> [Your objective] Copy each line that contains the word "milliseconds".
+++ Task data +++
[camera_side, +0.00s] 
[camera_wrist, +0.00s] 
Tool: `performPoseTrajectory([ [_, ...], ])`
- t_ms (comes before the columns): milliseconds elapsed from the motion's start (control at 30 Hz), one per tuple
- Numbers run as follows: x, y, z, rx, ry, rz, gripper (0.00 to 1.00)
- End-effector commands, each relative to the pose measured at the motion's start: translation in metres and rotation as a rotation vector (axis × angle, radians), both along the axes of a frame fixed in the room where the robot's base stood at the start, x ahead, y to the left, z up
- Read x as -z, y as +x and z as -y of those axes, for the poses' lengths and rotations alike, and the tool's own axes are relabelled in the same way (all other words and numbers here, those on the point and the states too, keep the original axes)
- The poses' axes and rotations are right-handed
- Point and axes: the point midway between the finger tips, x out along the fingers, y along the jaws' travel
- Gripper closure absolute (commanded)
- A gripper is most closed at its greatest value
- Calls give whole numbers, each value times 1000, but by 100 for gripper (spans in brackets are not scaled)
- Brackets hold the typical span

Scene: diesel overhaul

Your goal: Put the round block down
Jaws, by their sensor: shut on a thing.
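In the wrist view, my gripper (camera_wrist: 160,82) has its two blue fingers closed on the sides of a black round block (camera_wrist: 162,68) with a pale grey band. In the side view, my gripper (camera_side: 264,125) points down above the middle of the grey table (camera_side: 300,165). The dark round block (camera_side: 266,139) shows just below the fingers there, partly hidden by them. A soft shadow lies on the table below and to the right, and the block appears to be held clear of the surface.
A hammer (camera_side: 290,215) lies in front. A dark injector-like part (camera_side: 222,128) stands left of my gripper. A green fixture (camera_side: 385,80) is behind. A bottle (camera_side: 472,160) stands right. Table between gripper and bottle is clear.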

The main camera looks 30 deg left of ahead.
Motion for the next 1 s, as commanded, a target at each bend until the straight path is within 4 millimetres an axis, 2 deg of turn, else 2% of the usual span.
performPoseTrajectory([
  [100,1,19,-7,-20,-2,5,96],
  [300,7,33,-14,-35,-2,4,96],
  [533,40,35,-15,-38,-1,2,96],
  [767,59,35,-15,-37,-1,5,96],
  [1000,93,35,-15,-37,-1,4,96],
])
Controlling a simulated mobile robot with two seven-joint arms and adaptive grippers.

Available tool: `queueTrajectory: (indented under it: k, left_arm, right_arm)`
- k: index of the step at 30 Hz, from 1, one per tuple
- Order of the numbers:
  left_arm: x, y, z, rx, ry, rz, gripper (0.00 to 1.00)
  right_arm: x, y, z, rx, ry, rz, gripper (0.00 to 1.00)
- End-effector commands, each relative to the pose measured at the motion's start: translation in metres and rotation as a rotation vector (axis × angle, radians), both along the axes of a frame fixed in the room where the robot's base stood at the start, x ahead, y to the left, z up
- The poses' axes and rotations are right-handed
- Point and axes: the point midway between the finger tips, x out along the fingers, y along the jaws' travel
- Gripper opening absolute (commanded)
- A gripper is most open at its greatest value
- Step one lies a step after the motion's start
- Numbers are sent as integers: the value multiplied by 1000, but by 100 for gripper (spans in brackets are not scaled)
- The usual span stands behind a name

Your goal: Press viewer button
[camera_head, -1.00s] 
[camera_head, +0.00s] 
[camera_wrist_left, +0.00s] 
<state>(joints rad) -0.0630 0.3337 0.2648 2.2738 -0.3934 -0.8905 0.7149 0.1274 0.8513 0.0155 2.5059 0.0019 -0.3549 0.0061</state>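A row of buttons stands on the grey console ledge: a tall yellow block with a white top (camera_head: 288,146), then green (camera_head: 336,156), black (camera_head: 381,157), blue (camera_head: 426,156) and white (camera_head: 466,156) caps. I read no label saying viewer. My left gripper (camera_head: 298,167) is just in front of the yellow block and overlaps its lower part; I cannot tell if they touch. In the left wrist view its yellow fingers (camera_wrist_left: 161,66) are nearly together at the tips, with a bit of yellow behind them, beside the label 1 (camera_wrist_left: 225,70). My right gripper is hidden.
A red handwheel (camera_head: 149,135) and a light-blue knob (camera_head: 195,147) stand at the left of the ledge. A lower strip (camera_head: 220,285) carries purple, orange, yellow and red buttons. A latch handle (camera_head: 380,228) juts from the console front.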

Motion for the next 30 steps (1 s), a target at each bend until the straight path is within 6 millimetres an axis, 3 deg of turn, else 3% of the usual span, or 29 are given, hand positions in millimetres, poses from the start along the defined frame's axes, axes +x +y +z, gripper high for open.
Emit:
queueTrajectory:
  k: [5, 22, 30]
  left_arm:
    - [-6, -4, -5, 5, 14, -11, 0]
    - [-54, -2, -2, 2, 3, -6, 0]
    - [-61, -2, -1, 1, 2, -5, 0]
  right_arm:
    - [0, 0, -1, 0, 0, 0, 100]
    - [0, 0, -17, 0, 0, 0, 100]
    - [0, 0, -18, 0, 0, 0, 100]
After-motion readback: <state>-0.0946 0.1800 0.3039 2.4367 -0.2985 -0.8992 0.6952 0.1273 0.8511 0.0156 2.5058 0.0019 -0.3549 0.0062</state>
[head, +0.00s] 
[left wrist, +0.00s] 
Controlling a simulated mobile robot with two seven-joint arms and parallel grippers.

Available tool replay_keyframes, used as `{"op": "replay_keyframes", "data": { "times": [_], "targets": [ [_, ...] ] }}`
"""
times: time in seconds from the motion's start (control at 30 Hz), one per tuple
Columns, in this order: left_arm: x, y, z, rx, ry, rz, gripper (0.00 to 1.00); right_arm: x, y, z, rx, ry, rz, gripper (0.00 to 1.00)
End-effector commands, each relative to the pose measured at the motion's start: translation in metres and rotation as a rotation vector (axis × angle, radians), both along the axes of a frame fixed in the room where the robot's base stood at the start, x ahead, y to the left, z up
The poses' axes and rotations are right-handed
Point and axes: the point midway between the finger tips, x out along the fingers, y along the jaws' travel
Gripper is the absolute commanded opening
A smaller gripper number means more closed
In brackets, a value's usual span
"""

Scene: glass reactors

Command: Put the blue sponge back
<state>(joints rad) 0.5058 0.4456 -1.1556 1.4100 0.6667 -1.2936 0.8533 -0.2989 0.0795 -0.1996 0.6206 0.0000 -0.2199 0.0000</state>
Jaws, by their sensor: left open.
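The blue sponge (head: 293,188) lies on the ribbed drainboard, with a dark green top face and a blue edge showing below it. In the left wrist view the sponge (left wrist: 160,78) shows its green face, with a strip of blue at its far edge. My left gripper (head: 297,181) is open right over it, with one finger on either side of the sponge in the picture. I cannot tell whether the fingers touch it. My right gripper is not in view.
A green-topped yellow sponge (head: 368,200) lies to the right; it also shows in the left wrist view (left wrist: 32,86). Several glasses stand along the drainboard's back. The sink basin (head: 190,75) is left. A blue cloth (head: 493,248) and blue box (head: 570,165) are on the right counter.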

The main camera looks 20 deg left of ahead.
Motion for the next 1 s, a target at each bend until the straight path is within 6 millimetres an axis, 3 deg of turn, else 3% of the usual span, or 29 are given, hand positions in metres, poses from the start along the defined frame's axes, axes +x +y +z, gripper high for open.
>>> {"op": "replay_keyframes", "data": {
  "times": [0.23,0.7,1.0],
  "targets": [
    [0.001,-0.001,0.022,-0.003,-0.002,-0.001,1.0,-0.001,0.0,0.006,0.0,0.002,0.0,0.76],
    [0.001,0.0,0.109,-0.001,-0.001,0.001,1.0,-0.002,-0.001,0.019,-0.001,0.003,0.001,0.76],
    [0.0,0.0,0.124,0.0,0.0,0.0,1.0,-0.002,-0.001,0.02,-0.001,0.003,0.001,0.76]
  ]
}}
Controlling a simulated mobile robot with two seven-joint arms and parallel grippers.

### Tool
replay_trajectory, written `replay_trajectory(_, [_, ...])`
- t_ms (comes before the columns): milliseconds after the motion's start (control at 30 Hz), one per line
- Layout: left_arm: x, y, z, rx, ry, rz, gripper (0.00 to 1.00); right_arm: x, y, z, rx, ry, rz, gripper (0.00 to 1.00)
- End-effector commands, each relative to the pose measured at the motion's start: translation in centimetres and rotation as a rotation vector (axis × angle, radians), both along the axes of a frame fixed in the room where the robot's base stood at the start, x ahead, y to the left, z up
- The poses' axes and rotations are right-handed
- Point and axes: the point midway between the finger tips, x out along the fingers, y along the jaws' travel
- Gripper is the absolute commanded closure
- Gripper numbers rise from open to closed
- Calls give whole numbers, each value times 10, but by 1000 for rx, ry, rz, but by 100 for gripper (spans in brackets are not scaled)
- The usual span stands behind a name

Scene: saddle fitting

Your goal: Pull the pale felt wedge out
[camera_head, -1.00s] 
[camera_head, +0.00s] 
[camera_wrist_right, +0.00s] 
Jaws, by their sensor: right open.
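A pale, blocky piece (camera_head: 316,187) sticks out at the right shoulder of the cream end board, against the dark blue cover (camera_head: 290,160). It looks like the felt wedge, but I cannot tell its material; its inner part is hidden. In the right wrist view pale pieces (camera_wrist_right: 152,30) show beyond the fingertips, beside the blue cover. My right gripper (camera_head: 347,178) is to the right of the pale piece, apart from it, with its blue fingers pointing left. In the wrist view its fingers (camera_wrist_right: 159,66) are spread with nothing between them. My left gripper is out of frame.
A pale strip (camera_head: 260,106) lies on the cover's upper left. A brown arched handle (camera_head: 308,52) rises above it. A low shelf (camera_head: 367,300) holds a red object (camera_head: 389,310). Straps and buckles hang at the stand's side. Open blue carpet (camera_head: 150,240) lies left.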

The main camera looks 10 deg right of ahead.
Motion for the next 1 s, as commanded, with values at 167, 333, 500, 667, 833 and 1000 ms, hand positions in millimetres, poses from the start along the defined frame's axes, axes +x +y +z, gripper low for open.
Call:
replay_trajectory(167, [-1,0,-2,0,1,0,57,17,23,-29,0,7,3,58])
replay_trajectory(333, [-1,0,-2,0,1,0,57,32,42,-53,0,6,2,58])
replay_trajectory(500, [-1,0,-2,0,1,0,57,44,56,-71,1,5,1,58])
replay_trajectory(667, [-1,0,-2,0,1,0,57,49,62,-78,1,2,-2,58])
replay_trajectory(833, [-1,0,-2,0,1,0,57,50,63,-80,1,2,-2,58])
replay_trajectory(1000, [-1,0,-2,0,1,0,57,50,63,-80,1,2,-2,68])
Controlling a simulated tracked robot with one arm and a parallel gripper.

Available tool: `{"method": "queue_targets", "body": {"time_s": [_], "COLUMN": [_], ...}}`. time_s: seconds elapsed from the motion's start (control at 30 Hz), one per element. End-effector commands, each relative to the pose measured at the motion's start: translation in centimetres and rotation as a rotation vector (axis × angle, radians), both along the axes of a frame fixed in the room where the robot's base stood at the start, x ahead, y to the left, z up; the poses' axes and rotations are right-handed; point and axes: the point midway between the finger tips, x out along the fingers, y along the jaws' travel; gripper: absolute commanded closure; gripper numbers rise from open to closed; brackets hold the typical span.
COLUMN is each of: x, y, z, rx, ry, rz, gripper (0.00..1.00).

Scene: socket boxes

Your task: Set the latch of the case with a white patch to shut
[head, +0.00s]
+++
> [Correct answer]
- t_ms (comes before the columns): milliseconds elapsed from the motion's start (control at 30 Hz), one per tuple
- t_ms (comes before the columns): milliseconds after the motion's start (control at 30 Hz), one per line

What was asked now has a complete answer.